Blick auf die Skyline von Frankfurt
Besteht auf mittlere Sicht eine Gefahr für den Finanzplatz Deutschland? (picture alliance/chromorange/Andreas Pulwey)
Vertrauen schaffen durch Staat als Anteilseigner
Das also könnte der Hintergrund sein für den indirekten Einstieg des Staates bei der Deutschen Bank, wenn denn der Zusammenschluss mit der Commerzbank gelingen sollte, glaubt auch Gerhard Schick von der "Bürgerbewegung Finanzwende":
"Man versucht, die Deutsche Bank dadurch zu stabilisieren, dass der Staat Anteilseigner wird und damit die bisher implizite Staatsgarantie, die bei einer "too big to fail"-Bank, also bei einer so großen systemischen Bank eigentlich immer schon da ist, dass die jetzt durch einen Staatsanteil auch noch mal richtig deutlich wird und dadurch Vertrauen in die Deutsche Bank geschaffen wird."

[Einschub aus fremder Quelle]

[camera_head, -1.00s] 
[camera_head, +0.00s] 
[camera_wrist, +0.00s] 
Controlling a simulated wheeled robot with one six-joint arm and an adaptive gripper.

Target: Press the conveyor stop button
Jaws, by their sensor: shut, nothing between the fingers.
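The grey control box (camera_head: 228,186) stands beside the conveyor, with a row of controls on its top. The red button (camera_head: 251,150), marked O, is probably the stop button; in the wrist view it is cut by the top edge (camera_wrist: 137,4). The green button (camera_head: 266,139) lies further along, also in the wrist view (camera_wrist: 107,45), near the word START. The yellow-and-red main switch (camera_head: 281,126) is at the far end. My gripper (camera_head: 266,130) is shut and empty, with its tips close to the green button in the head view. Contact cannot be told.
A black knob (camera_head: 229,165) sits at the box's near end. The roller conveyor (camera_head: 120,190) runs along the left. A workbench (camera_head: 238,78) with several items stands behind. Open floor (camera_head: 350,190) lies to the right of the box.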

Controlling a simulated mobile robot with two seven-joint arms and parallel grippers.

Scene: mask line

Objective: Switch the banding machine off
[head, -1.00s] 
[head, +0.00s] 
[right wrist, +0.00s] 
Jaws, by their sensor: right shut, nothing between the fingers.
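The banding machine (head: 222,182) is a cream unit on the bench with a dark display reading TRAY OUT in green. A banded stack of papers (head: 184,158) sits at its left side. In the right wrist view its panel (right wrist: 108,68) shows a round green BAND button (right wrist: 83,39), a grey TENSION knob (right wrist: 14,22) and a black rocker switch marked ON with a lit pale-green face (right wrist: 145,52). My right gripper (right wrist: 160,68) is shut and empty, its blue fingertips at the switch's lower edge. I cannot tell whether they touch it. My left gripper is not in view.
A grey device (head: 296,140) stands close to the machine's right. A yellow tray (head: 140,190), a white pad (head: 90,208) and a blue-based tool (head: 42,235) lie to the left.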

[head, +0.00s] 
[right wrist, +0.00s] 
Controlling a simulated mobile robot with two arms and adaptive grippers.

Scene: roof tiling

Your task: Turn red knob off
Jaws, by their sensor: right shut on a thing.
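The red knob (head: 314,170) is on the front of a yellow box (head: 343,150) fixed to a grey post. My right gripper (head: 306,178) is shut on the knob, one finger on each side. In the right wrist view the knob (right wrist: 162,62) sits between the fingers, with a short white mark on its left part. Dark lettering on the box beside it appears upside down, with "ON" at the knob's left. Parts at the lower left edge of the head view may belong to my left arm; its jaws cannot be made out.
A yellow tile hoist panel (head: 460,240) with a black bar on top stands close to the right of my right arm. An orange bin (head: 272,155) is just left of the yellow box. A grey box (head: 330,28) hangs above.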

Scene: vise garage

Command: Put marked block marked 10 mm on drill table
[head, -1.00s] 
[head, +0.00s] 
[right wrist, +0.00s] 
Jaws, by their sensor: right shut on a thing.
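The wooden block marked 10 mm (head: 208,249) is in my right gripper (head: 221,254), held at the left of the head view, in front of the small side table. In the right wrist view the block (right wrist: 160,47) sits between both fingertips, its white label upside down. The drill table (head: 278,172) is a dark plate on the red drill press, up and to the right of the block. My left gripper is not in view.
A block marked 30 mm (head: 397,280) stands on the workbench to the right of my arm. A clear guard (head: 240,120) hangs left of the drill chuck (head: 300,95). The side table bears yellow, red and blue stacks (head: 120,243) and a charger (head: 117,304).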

Das scheint schon zu gelingen: An der Börse jedenfalls legten die Aktienkurse beider Banken deutlich zu. Die waren allerdings in den letzten Jahren auch heftig durchgeschüttelt worden. Schaut man noch weiter zurück, wird der Wertverlust noch deutlicher: So haben die Anteilsscheine der Deutschen Bank seit dem Jahr 2000 88 Prozent an Wert verloren, die der Commerzbank gar um 97 Prozent. Bei solch niedrigen Kursen hätte man eigentlich annehmen können, dass europäische Wettbewerber Interesse an der Übernahme von einer der beiden Banken zeigen würden, doch das sei nicht der Fall, sagt Dieter Hein von fairesearch:
"Beide Institute sind die günstigsten in Europa. Man kann also ein Euro Eigenkapital für 25 Cent kaufen. Wenn da jemand gedacht hätte, das wäre ein Schnäppchen, dann hätte er schon längst zugeschlagen."
Die ausländischen Konkurrenten wie die französischen Großbanken wachsen lieber aus eigener Kraft in Deutschland, als dies mit einer Übernahme zu versuchen.

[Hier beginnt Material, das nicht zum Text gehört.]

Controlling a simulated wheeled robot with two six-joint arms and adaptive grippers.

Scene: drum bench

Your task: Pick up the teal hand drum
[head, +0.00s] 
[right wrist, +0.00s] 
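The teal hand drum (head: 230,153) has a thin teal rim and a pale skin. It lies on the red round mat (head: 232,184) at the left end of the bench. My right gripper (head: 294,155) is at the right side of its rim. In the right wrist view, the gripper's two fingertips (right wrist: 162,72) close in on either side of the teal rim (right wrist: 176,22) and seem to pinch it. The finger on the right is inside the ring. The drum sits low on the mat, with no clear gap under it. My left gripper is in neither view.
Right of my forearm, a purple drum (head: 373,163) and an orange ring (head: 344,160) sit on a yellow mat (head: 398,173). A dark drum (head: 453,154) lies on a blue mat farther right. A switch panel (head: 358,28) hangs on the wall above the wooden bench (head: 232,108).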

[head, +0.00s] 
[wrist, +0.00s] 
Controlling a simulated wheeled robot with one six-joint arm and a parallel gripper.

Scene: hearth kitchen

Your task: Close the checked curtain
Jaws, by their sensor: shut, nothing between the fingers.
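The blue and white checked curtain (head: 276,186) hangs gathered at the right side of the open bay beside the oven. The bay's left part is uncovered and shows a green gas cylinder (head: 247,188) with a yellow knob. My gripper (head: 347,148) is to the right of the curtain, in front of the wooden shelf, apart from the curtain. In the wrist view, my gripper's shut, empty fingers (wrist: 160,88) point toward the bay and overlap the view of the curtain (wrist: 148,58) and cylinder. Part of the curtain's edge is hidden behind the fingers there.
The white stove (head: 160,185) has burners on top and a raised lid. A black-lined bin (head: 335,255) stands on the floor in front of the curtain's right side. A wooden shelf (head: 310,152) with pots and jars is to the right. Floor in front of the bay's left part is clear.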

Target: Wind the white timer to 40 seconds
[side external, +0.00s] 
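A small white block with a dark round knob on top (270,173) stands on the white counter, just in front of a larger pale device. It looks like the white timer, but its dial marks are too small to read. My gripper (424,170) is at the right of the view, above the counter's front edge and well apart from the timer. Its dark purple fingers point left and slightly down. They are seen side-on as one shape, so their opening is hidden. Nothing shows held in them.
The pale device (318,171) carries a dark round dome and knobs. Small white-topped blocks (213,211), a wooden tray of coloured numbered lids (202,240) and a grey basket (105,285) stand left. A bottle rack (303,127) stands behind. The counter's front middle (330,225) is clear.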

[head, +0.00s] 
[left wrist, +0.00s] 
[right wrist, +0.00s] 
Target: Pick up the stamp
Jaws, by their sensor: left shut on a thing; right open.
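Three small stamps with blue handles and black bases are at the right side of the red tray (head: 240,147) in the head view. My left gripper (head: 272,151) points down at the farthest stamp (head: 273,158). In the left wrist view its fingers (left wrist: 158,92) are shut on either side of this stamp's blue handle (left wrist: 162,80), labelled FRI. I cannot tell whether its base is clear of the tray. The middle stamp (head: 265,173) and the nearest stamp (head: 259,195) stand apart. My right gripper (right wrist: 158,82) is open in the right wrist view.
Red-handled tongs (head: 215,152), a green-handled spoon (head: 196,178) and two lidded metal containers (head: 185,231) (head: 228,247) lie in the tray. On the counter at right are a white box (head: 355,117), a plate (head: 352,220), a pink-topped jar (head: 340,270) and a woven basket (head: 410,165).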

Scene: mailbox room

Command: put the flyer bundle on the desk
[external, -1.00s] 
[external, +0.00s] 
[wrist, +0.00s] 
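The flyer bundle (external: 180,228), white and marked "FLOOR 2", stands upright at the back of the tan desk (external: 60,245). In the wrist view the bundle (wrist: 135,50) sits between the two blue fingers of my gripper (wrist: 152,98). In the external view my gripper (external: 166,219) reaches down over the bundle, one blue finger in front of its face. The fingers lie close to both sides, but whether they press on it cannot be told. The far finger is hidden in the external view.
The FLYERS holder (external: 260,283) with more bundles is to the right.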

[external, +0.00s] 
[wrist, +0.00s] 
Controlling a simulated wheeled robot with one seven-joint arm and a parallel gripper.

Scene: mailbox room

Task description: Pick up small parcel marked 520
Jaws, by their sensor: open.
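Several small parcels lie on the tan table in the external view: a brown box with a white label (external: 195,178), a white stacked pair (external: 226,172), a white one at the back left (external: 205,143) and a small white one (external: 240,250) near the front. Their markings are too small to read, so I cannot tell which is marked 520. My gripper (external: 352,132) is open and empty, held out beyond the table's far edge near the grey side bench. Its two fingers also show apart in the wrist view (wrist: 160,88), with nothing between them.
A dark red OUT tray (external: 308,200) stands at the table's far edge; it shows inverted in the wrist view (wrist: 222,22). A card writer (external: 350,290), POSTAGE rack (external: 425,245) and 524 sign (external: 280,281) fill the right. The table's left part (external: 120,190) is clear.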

Hinzu kommt: Die ausländischen Banken wissen, dass die Eingliederung einer übernommenen Bank auf Jahre hinaus viel Zeit und Geld kostet. Und das wäre auch bei einer Fusion der Deutschen Bank mit der Commerzbank so. Die beiden Institute würden Jahre verlieren, in denen sie sich um sich selbst anstatt um die anliegenden Probleme und Herausforderungen der Zukunft wie etwa die Digitalisierung kümmern könnten. Deshalb dürften die ausländischen Banken sich jetzt die Hände reiben, glaubt Dirk Schiereck von der TU Darmstadt:
"Ein großer Gewinner wird sicherlich BNP Paribas sein. Auch die ING freut sich wie so ein kleiner Schneekönig, und auch die UniCredit mit der HVB werden sicherlich Profiteure sein. Denn wir wissen, immer schon war es so: Firmenkunden haben kein Interesse daran, von einer einzigen Bank abzuhängen. Wer heute aus Gründen der Risikostreuung sowohl Kunde bei der Commerzbank als auch bei der Deutschen Bank ist, der wird halt eines dieser Mandate in Zukunft bei der BNP, bei der ING oder bei der UniCredit haben."
Sein Institut werde unter den Privatbanken dann einen großen Schritt nach vorn machen, freute sich der Chef der ING Deutschland, Nick Jue, kürzlich:
"Wenn das wirklich passiert, bin ich, glaube ich, die zweitgrößte Bank von Deutschland gleich. Dann gehe ich eine Stufe hoch, also, das ist nicht so schlecht für uns. Mal sehen, was passiert. Aber ich glaube, normalerweise, das haben wir in der Vergangenheit auch gesehen, wenn so etwas passiert, profitieren wir doch ein bisschen davon, von der Unruhe bei den Kunden."
Doch ob die Fusion der Deutschen mit der Commerzbank kommt, darauf werden am Finanzplatz noch Wetten abgeschlossen. Die reichen von 50:50 bis hin zu 90:10 – gegen eine Fusion.